Marco: Ciao Andrea, grazie dell’invito. In quei giorni frenetici, subito dopo l’incidente, la stampa nazionale ed internazionale ha scritto un mucchio di cose senza senso, volte volutamente ad esagerare lo stato di una situazione che era grave sì, ma lungi dall’apocalisse paventato da molti pseudo-inviati speciali. Lavorando nel campo della fisica ho avuto la fortuna di poter contare su numeri e misure sulla radiazione. Questi valori, seppur disponibili a tutti in rete in tempo reale, non erano riportati da chi preferiva descrivere città abbandonate e scenari post-nucleari alla Ken Shiro. I dati di Tokyo erano acquisiti da ricercatori del Riken, persone che, come me, avevano famiglia in Giappone. Per motivi di lavoro dovevo comunque recarmi in Giappone, per cui partii il 23 marzo armato di contatori Geiger per misurare di persona la radioattività. L’aereo atterò ad Osaka perché Narita era stato chiuso, ma nel viaggio tra le due città, e poi nella regione di Tokyo e Saitama, ebbi modo di verificare in prima persona come la radiazione ambientale fosse (ed è) un terzo di quella di Roma.
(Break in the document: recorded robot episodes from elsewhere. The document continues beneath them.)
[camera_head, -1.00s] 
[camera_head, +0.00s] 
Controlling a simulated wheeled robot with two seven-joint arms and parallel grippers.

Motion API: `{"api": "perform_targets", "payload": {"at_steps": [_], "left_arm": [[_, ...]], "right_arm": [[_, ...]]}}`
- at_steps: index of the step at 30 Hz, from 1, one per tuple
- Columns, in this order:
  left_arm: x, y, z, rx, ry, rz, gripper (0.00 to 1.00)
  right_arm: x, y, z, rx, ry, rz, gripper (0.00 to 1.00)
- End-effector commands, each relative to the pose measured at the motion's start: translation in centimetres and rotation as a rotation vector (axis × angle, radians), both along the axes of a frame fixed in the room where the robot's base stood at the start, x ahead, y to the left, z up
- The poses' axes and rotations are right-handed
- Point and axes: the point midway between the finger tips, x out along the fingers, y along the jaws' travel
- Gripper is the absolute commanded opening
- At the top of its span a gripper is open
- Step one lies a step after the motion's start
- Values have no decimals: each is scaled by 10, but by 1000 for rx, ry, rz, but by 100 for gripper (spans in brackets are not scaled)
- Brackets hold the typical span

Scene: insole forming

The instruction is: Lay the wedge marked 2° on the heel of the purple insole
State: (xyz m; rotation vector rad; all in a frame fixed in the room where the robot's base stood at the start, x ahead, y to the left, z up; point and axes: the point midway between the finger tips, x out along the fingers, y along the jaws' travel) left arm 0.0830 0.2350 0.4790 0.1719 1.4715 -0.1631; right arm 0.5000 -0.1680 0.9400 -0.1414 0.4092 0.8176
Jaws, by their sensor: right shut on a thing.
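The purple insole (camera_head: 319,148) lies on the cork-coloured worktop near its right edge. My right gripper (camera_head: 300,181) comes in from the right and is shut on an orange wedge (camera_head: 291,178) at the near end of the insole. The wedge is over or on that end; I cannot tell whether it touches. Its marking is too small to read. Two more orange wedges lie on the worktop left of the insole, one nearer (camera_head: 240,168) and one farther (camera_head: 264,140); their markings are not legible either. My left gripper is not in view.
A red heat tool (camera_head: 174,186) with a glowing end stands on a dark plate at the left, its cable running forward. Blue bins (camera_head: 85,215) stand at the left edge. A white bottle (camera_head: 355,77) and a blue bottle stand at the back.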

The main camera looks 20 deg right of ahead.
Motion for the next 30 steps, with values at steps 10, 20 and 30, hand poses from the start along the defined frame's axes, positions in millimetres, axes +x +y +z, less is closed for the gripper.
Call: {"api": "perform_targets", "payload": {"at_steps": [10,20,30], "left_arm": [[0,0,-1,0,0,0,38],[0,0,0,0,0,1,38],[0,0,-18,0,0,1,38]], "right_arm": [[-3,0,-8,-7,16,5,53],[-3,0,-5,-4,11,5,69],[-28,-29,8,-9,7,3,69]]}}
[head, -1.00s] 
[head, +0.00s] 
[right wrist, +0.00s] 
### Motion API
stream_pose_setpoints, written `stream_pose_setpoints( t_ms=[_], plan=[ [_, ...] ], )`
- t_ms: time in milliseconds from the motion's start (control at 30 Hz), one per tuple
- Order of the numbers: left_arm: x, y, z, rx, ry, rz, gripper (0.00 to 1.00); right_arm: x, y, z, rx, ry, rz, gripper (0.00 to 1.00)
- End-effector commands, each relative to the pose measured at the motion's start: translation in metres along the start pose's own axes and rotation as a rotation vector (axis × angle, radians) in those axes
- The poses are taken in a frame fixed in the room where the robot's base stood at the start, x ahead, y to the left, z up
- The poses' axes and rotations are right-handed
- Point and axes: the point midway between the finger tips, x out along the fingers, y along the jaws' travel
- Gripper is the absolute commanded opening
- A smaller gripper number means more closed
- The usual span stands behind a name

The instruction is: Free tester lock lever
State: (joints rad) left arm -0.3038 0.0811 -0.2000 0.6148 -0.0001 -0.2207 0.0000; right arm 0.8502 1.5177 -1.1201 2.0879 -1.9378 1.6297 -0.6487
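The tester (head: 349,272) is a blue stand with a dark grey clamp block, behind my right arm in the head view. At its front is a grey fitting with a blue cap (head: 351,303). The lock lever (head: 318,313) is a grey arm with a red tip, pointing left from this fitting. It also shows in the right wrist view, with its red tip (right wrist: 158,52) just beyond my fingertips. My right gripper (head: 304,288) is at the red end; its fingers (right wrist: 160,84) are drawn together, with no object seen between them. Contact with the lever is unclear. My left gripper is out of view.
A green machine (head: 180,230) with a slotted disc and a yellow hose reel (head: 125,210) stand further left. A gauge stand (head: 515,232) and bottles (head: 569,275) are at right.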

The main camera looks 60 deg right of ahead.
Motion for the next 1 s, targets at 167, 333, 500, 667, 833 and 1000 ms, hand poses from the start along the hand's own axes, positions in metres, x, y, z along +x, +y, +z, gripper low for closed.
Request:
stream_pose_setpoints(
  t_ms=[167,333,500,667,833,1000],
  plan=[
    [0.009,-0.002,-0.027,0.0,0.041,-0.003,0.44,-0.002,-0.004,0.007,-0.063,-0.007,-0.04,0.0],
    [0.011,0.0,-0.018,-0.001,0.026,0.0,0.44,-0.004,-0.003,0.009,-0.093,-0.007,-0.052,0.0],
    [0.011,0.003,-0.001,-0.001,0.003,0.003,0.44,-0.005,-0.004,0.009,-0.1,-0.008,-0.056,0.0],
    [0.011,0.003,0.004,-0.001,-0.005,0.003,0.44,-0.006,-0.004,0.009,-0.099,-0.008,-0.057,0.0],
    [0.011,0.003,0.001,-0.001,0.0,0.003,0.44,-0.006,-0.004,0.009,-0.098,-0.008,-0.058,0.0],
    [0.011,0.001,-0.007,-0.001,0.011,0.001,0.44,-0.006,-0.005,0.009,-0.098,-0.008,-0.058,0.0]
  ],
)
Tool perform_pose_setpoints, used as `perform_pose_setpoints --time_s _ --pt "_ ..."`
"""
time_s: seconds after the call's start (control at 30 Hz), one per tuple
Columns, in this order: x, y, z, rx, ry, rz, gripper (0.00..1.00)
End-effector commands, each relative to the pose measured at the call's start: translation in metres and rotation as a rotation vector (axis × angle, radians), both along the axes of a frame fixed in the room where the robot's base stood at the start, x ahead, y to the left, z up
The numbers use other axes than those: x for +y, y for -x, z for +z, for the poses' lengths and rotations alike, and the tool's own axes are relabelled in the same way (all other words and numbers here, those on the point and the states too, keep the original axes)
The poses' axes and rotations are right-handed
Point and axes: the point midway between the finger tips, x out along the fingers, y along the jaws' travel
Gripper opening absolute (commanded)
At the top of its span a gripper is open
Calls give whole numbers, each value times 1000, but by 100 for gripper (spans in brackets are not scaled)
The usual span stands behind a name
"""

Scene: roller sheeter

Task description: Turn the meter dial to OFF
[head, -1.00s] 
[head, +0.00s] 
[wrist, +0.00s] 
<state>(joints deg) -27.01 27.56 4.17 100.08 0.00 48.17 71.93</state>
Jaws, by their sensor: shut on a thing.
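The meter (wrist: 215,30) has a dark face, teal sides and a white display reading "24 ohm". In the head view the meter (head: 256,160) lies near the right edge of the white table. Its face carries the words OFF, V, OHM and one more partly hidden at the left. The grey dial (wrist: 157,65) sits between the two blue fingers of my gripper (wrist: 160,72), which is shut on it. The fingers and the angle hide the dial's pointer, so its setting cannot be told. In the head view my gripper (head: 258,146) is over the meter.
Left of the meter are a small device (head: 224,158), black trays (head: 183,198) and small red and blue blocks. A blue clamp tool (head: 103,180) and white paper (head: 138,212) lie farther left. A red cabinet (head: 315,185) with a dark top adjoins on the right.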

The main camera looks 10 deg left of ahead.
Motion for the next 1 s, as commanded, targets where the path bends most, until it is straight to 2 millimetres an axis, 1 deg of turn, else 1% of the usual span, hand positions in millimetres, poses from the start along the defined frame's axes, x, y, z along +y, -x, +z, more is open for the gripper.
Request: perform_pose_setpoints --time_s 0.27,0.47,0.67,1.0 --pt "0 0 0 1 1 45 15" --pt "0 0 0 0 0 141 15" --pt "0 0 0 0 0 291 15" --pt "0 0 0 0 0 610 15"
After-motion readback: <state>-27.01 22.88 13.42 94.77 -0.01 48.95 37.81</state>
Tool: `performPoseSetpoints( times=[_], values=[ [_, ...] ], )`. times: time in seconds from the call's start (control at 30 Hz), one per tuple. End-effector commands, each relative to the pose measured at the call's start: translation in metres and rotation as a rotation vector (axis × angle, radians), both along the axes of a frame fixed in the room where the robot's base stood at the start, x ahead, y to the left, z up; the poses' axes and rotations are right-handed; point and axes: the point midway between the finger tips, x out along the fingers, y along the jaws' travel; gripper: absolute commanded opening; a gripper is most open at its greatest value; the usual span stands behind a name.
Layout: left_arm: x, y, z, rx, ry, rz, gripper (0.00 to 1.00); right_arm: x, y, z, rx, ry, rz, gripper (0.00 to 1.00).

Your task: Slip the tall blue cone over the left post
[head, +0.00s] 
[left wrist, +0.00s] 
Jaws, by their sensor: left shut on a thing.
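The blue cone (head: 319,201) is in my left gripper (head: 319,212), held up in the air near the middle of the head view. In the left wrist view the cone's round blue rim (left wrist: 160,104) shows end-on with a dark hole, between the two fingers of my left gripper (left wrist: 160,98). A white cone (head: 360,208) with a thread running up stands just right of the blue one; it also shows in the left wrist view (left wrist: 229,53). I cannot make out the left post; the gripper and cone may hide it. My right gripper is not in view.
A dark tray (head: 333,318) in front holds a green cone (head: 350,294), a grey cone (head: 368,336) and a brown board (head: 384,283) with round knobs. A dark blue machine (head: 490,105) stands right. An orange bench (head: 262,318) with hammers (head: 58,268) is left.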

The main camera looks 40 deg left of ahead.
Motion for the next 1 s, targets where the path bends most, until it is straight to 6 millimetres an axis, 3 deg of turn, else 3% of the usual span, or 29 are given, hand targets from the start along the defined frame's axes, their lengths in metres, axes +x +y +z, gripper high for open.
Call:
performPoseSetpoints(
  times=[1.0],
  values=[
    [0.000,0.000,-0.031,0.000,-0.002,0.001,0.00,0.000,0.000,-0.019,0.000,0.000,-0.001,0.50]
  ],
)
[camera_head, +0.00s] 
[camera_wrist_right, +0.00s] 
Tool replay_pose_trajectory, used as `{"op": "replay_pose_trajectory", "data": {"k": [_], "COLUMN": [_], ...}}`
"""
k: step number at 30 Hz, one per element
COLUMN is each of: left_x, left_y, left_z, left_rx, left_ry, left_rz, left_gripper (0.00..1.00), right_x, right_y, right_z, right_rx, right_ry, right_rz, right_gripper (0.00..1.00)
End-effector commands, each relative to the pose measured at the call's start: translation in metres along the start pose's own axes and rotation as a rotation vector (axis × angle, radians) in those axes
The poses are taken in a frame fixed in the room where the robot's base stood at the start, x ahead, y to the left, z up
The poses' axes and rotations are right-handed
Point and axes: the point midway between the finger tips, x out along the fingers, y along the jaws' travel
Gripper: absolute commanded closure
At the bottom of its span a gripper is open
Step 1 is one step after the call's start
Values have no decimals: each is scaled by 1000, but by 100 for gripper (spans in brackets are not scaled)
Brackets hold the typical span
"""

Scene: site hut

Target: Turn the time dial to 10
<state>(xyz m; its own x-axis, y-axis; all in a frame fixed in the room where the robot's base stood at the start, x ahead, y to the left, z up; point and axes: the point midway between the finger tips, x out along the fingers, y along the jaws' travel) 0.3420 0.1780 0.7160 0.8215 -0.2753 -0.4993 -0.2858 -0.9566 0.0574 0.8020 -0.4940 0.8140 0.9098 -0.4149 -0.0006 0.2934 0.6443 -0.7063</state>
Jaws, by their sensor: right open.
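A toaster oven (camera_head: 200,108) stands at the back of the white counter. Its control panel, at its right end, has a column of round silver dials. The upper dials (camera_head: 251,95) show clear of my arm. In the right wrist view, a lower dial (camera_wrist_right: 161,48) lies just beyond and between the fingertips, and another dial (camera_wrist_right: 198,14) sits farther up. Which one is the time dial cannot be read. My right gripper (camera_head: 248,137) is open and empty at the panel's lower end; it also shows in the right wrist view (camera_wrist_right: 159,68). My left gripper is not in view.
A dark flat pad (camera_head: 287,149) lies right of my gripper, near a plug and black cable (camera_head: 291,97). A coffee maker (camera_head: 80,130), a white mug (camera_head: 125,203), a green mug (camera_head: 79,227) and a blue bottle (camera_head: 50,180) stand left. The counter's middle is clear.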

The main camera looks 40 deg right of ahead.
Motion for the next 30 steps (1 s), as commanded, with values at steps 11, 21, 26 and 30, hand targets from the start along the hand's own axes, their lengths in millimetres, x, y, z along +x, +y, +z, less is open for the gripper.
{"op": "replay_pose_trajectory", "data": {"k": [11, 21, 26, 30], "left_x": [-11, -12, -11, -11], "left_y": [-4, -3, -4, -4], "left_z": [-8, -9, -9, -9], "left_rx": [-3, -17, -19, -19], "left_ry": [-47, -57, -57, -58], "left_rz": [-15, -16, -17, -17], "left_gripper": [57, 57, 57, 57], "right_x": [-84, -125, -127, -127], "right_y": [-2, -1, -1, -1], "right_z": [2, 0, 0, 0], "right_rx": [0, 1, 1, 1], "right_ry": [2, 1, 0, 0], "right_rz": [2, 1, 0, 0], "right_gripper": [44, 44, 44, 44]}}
Andrea: Le misurazioni hanno effettivamente dimostrato che in tutte le aree a distanza di sicurezza dalla centrale, come la metropoli di Tokyo, non c’è alcun tipo di pericolo o allarme legato alla radioattività ambientale, ma cosa mi dici del cibo? Mangiare in Giappone è sicuro o ci sono dei rischi?
Marco: Il cibo in Giappone è assolutamente sicuro: è proibito mettere in commercio prodotti che hanno più di 100Becquerel/kg (ossia 100 decadimenti al secondo per chilo). Questo è un limite ben più restrittivo di quelli dell’Unione Europea, ed anche più basso delle banane, che contengono radioattività per 125Bq/kg di potassio 40 (La radioattività in Giappone) . I controlli sono severi ed indipendenti, effettuati sia dal governo che da agenzie indipendenti e le catene di distribuzione. Se poi si viene in Giappone per vacanza si può star sicuri che il rischio è ancora minore, perché le quantità di cibo che si assumono in qualche settimana sono comunque ridotte. In conclusione si può mangiare senza problemi e senza preoccupazioni se non quelle della linea.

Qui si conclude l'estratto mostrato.